### GIVEN TASK
Would you return the complete listing below word for word?

* BEGIN *

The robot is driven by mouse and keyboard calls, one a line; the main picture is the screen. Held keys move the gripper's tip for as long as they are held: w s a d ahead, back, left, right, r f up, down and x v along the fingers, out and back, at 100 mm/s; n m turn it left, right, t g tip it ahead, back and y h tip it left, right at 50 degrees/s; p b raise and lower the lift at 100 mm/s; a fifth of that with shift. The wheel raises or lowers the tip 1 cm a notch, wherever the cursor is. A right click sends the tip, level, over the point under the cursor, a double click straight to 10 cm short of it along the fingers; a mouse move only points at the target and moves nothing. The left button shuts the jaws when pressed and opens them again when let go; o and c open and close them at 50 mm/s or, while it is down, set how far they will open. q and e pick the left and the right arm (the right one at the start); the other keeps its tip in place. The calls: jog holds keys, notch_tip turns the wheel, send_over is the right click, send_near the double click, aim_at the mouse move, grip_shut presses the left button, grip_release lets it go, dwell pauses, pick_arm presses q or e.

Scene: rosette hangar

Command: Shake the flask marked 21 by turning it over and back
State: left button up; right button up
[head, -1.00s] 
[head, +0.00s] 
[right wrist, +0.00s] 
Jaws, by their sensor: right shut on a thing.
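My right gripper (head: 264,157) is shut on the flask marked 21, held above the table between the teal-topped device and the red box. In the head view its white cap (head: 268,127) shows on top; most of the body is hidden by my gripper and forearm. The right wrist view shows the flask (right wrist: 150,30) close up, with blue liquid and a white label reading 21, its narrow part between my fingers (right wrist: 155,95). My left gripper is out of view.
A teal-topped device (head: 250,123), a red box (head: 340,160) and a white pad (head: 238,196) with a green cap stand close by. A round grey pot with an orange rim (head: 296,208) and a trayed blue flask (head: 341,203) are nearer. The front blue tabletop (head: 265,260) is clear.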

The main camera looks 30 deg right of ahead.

* END *

### SOLVED PROBLEM
The robot is driven by mouse and keyboard calls, one a line; the main picture is the screen. Held keys move the gripper's tip for as long as they are held: w s a d ahead, back, left, right, r f up, down and x v along the fingers, out and back, at 100 mm/s; n m turn it left, right, t g tip it ahead, back and y h tip it left, right at 50 degrees/s; p b raise and lower the lift at 100 mm/s; a fifth of that with shift. The wheel raises or lowers the tip 1 cm a notch, wherever the cursor is. A right click sends the tip, level, over the point under the cursor, a double click straight to 10 cm short of it along the fingers; a mouse move only points at the target and moves nothing. The left button shuts the jaws when pressed and opens them again when let go; o and c open and close them at 50 mm/s or, while it is down, set how far they will open. q and e pick the left and the right arm (the right one at the start); the other keeps its tip in place. The calls: jog holds keys, notch_tip turns the wheel, send_over is the right click, send_near the double click, aim_at the mouse move, grip_shut presses the left button, grip_release lets it go, dwell pauses, pick_arm presses q or e.

Scene: rosette hangar

Command: Shake the flask marked 21 by turning it over and back
State: left button up; right button up
[head, -1.00s] 
[head, +0.00s] 
[right wrist, +0.00s] 
Jaws, by their sensor: right shut on a thing.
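My right gripper (head: 264,157) is shut on the flask marked 21, held above the table between the teal-topped device and the red box. In the head view its white cap (head: 268,127) shows on top; most of the body is hidden by my gripper and forearm. The right wrist view shows the flask (right wrist: 150,30) close up, with blue liquid and a white label reading 21, its narrow part between my fingers (right wrist: 155,95). My left gripper is out of view.
A teal-topped device (head: 250,123), a red box (head: 340,160) and a white pad (head: 238,196) with a green cap stand close by. A round grey pot with an orange rim (head: 296,208) and a trayed blue flask (head: 341,203) are nearer. The front blue tabletop (head: 265,260) is clear.

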The main camera looks 30 deg right of ahead.

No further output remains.